I quit my job as a TV news producer. I chose Burkina Faso as my next place of travel, a small West African country that most of my friends go, ‘Huh? Where?’ It didn’t take me long to decide this. Without even consulting my Lonely Planet’s 1000 Ultimate Experiences travel reference book, I just ran a few country names in my head and decided on Burkina. Just like that, after one minute of pondering.
Getting there is no easy task. I leave from Dubai after a week of visiting a friend, fly to Qatar, Algiers, then to Burkina Faso. Over 27 hours are spent on flying and waiting around in the airport. It is a plentiful time to amuse at my unusual travel itinary of 6 days of being driven around in a sleek Porsche sports car visiting the world’s tallest/biggest/most luxurious places; and then to spending 10 days at one of the world’s poorest countries.

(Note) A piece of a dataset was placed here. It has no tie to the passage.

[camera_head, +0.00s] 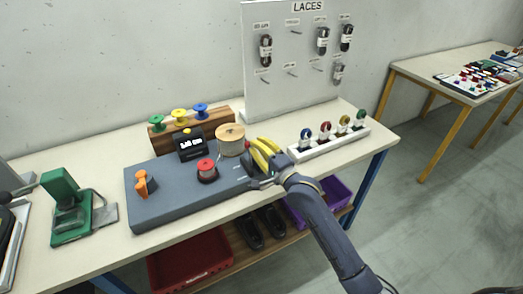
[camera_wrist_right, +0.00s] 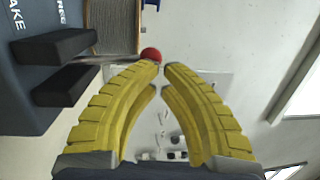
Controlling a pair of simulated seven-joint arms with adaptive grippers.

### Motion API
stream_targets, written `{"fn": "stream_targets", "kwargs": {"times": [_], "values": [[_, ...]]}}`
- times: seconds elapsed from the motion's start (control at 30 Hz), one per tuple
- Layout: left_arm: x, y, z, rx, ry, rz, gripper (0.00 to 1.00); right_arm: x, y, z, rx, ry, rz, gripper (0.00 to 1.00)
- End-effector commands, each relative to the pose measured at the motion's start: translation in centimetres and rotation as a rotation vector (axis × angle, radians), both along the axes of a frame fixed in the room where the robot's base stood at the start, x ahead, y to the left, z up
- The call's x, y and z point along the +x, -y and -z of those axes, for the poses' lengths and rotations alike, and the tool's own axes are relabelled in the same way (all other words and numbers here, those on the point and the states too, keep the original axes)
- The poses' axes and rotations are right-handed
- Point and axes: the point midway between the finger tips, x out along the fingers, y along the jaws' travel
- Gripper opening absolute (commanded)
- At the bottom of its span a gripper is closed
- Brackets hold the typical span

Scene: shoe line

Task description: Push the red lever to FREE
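The red lever's round red knob (camera_wrist_right: 150,54) shows in the right wrist view. Its thin metal rod (camera_wrist_right: 115,59) runs left between two black blocks (camera_wrist_right: 68,67) on the grey-blue base. My left gripper is not in view.
A wooden spool (camera_head: 230,134) stands close behind the right gripper. A white rack of small spools (camera_head: 330,146) is to the right.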

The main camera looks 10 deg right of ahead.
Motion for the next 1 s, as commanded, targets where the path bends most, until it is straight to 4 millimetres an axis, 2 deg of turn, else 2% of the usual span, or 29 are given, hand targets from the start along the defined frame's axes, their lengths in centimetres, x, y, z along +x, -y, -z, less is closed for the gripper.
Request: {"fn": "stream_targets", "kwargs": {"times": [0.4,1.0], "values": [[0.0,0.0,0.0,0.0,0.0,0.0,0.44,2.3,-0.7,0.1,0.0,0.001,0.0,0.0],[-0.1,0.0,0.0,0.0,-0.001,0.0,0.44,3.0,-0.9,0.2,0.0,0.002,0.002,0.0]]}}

I get off the plane. The weather is much cooler than I had expected. Nothing like the humid heat of Dubai. It’s only 25 degrees here and the breeze is cool and pleasant. There is a whiff of earthy musky smell in the air and people. It’s the smell of Africa that I so love and had missed.

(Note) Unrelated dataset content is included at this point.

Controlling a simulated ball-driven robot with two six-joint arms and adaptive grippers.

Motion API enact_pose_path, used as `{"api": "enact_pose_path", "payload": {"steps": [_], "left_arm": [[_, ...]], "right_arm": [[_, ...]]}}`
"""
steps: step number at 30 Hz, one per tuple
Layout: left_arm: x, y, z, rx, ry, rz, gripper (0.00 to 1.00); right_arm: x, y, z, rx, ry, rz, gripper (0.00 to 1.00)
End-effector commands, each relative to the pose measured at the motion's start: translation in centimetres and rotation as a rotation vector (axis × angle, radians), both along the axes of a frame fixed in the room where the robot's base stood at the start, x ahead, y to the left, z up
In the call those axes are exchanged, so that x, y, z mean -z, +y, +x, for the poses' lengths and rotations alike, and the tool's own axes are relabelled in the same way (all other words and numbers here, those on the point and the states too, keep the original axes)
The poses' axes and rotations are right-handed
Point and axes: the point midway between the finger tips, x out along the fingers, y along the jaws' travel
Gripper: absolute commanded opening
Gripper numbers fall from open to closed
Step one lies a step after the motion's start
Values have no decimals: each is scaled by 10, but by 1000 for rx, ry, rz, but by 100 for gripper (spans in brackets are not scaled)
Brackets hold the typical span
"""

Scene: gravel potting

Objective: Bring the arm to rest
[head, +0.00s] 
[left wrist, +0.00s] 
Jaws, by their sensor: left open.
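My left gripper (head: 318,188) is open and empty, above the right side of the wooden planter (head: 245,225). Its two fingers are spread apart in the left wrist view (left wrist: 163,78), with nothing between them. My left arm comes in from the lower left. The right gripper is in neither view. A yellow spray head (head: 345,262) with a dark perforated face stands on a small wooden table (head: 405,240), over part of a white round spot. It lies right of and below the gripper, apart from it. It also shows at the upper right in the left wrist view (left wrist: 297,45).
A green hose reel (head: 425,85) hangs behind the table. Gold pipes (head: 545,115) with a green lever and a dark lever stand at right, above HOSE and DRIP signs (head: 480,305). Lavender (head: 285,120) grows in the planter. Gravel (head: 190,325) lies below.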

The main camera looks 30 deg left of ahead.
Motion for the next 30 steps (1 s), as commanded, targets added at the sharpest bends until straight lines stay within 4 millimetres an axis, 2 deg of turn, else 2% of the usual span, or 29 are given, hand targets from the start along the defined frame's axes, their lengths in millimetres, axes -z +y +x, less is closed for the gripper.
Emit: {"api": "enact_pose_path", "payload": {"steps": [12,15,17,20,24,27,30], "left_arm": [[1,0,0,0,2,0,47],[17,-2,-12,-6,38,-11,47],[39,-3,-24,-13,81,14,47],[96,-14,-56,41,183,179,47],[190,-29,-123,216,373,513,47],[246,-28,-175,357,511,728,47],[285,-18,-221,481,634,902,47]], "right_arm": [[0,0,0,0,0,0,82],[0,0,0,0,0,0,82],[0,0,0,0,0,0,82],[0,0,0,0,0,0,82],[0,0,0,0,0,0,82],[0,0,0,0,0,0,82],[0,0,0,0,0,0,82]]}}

Many had asked me why I had chosen Burkina Faso, and I’d say, “Because I like Africa”. I give this over-simplistic answer because my real answer would be a bit too vague for many ears and it does sound a bit too romantisised. In fact, I, myself, cannot exactly pin point out why I am here.
I always felt pulled towards Africa since I was a small child. Something about it makes my heart beat faster and my eyes brighten with a hawk like focus. When someone asks what my future life plan is, I answer, ‘ I want to live in Africa’. I don’t know why, and I have no detailed plans in what I would do. It’s all up in the air and I don’t even know how I would make it happen. It’s like squinting far far ahead through a thick layer of hazy atmosphere, trying to make sense of what it is that is laid on my path. I hear a faint drum beat from somewhere but cannot make out the source of it. I swish my hand around in a murky pond trying to catch the fish that I swear that had just swam by.
What IS this thing that keeps me calling? Tugging and pulling consistently and obsessively?
How else to better find out, than to get there and see what I find?